A6-A9 of the code is used to define the cursor of view V. In A10, top function in groups is used to group while aggregating the record where the minimum value is located (rather than the minimum value itself).

The switch@i function in A6 filters out records that cannot be matched with foreign keys, and converts the matched joined fields into pointers for foreign key table records, so that the fields of foreign key table can be accessed directly in the form of.(dot). SPL executes JOIN operations in a different way than SQL; it can use pre-association to improve operation performance if the data can be loaded into memory beforehand. However, all the examples in this series assume that the data is fetched from external storage. In this question, there is no difference in JOIN performance between SPL and SQL expect for the way of writing. For detailed explanation please refer to the part about JOIN in SPL teaching plan.

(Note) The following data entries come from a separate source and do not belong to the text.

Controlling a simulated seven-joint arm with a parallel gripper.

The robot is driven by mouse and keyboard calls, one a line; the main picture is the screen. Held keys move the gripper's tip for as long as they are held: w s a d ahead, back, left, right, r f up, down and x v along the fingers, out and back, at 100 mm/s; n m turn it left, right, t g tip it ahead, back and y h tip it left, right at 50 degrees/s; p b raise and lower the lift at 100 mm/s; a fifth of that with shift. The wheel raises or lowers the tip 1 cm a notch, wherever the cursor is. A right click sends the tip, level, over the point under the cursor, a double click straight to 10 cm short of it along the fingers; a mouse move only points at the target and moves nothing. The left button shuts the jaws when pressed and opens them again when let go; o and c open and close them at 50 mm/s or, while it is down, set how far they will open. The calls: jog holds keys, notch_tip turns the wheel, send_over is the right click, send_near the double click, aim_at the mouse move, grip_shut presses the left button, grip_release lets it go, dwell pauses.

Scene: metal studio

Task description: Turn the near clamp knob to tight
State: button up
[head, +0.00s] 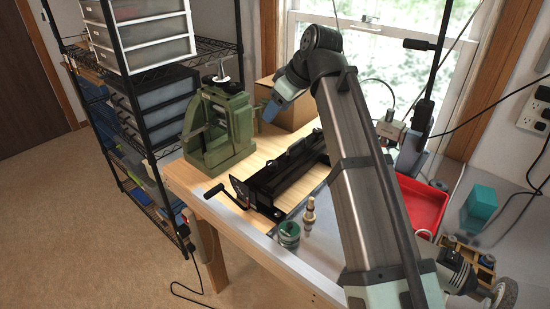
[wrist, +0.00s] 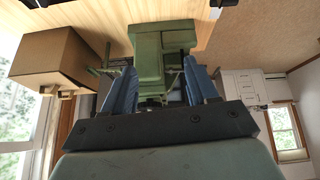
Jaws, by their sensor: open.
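A green clamp-like fixture (head: 215,130) stands on the wooden bench's left part, with a grey metal piece (head: 220,74) on top. My gripper (head: 269,110) is just right of the fixture, its blue fingers pointing toward it. In the wrist view, my gripper (wrist: 158,78) is open, with a blue finger on each side and the green fixture (wrist: 162,42) beyond and between them. A thin green bracket-like part shows by the left finger. I cannot make out the near clamp knob or its setting; the fingers and gripper body hide the lower part of the fixture.
A cardboard box (head: 290,108) stands behind my gripper. A black slide device with a crank (head: 212,191) lies in front. A green jar (head: 289,235) and brass part (head: 309,215) stand near the front edge. A red tray (head: 420,205) is at right, a wire shelf (head: 130,90) at left.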

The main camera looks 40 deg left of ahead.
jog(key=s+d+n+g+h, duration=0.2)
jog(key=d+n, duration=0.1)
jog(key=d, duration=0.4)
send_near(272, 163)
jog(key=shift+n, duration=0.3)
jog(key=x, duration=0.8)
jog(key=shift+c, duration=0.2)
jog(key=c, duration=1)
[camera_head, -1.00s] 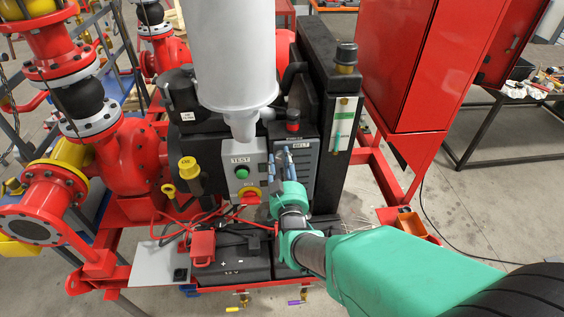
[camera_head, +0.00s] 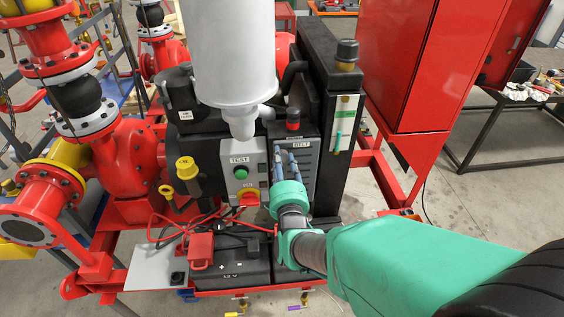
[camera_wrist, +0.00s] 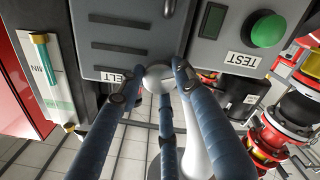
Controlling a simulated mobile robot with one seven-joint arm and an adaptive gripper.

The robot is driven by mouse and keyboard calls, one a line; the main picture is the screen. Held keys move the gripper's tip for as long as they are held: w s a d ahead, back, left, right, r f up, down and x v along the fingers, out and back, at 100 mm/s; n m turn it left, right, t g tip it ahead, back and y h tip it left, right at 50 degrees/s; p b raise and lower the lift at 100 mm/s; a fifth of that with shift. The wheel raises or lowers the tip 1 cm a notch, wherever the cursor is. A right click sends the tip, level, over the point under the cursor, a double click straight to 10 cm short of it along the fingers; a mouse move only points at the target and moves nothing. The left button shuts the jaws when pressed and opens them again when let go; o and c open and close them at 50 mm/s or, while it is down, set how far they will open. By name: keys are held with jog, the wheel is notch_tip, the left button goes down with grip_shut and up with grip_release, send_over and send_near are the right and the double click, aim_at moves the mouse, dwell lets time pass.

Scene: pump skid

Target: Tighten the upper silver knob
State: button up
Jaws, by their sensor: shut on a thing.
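A round silver knob (camera_wrist: 158,77) shows in the wrist view on the grey belt-guard cover (camera_wrist: 115,30), beside the partly hidden BELT label (camera_wrist: 122,76). My gripper (camera_wrist: 160,82) has blue-wrapped fingers closed around this knob, with fingertips on either side of it and another finger over it. The wrist view is upside down, so the upper part of the cover lies low in the picture. A second silver piece (camera_wrist: 168,8) shows at the top edge, farther down the cover. In the head view my gripper (camera_head: 285,158) is at the cover, and its fingers hide the knob.
The black radiator block (camera_head: 332,110) is close on the right. A battery (camera_head: 232,262) with red cables lies below.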

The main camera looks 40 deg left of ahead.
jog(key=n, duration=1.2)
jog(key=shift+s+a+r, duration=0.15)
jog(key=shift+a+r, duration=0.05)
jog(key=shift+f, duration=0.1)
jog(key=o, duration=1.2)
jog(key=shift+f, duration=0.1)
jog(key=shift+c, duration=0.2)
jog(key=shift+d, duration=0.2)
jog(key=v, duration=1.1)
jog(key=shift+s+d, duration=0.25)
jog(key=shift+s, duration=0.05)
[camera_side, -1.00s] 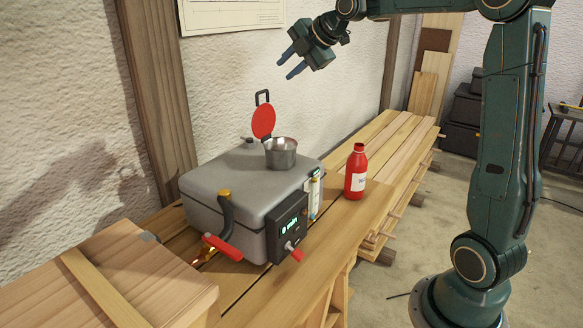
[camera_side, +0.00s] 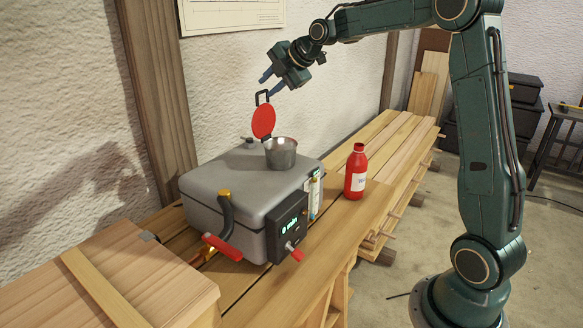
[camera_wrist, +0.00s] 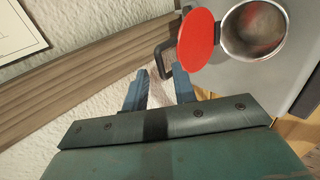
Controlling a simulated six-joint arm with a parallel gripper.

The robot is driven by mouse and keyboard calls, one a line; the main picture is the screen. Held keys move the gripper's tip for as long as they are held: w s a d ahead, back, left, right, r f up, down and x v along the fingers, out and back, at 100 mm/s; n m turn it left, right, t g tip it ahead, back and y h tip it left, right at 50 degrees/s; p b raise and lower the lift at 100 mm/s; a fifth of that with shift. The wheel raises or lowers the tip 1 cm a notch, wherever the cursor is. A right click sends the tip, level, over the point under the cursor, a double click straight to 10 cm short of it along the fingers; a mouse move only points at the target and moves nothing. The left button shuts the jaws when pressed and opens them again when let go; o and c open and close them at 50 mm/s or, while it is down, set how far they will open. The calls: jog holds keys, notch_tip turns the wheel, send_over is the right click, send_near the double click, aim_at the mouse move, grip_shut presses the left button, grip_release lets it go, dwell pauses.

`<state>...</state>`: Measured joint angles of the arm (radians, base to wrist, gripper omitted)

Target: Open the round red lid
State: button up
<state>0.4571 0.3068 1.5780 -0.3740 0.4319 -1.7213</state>
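The round red lid (camera_side: 263,121) stands up on edge beside the metal cup (camera_side: 281,154) on top of the grey box (camera_side: 246,184). The cup's mouth is uncovered, and a dark loop handle (camera_side: 262,97) sticks up from the lid's top edge. The lid also shows in the wrist view (camera_wrist: 198,40), with its handle (camera_wrist: 164,60) to its left and the cup (camera_wrist: 253,30) to its right. My gripper (camera_side: 268,86) is open, with its blue fingers close to the handle. In the wrist view my gripper (camera_wrist: 160,85) is empty, and the handle lies just beyond the gap between the fingertips.
A red bottle (camera_side: 356,171) stands on the bench right of the box. A red-gripped lever (camera_side: 222,247) and a dark control panel (camera_side: 288,228) are on the box's front. The white wall (camera_side: 220,85) is close behind. The space above the box is otherwise free.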

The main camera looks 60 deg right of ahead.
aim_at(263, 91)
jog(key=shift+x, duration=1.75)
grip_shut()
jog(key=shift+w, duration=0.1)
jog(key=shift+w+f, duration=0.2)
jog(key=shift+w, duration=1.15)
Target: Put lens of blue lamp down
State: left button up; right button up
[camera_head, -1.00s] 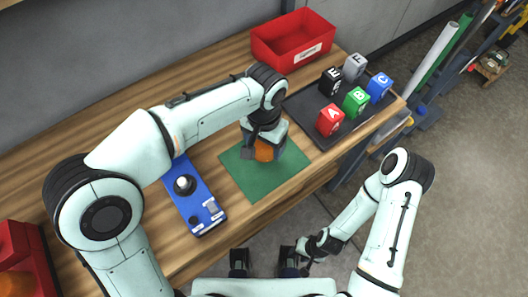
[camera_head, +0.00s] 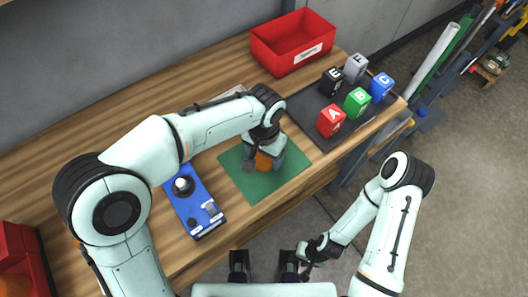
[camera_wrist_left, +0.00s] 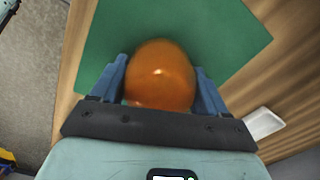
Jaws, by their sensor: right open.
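The orange lens (camera_head: 264,162) is a rounded dome at the green mat (camera_head: 250,188). In the left wrist view the lens (camera_wrist_left: 160,76) sits between the two blue fingers of my left gripper (camera_wrist_left: 161,85), which press on its sides. The head view does not show clearly whether the lens touches the mat. The blue lamp (camera_head: 200,211) lies on the table left of the mat, with its white bulb (camera_head: 183,185) uncovered. My right gripper (camera_head: 312,251) is open and empty, low in front of the table.
A black tray (camera_head: 308,116) with several lettered cubes stands right of the mat. A red bin (camera_head: 291,43) is at the back. Another red container (camera_head: 22,254) with something orange inside is at the far left. The mat's front part is bare.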

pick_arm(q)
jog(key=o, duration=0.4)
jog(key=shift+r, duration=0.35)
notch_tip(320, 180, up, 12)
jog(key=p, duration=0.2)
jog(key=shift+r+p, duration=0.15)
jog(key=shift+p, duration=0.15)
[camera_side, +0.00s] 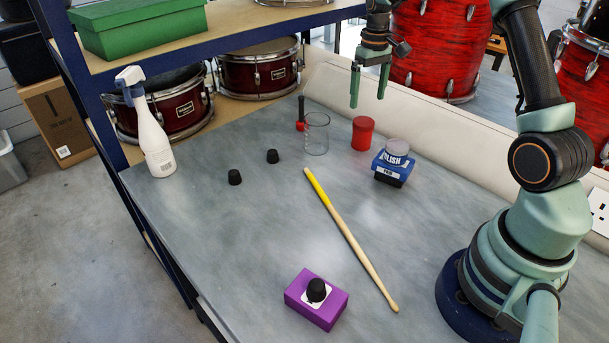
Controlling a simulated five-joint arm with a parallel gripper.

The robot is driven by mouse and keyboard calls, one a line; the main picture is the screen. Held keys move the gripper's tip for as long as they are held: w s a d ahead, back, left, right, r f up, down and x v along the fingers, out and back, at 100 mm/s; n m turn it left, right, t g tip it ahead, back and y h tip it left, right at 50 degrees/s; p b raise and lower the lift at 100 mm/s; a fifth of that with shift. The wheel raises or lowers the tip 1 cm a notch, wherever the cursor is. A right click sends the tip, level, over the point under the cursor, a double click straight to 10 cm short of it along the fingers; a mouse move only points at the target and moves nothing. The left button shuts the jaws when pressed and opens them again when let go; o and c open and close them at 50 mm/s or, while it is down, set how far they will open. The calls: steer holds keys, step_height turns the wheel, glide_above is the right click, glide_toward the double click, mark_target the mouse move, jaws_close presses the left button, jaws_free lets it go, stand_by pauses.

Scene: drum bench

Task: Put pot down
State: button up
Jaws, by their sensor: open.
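A small red pot (363,133) stands upright on the grey bench, right of a clear glass beaker (317,134). My gripper (367,102) hangs in the air with its fingers pointing down, apart and empty. In the picture, the fingertips are just above the red pot, with a gap between them and its top. I cannot tell exactly how far above or behind it they are.
A blue polish pad box (390,168) with a grey round piece on top is right of the pot. A drumstick (350,238), two black caps (235,177), a red-handled tool (301,114), a spray bottle (151,130) and a purple box (316,299) share the bench (215,225).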

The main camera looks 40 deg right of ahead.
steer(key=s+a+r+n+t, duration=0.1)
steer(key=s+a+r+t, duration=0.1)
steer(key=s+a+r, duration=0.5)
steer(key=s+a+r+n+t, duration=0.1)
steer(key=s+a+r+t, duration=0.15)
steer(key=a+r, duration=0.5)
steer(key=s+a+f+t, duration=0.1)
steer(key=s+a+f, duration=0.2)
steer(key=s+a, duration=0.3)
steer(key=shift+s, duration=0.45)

In addition, the technique of using filtering conditions in cursor creation mentioned in Q1 is also used in A7. In A8 and A9, this technique is combined with the previous switch@i method (2nd segment of parameters) to implement a foreign key match when the cursor is created. Those that can not be matched are filtered out, their other fields are no longer read and the record is no longer generated. If they can be matched, the joined field is converted into pointer.

Script execution time, Unit: seconds

Number of parallel

1

2

4

8

12

Oracle

56

35

23

16

27

SPL composite table

20

14

8

5

4

 

The data of this question is not large, so the operating system can cache all the data into the memory after several times of execution. The columnar storage here is not the key point with negligible advantage it brings, and it is algorithm optimization that gives more performance advantages.           

It can also be seen from the table that the parallel effect of this grouping aggregation is also favorable.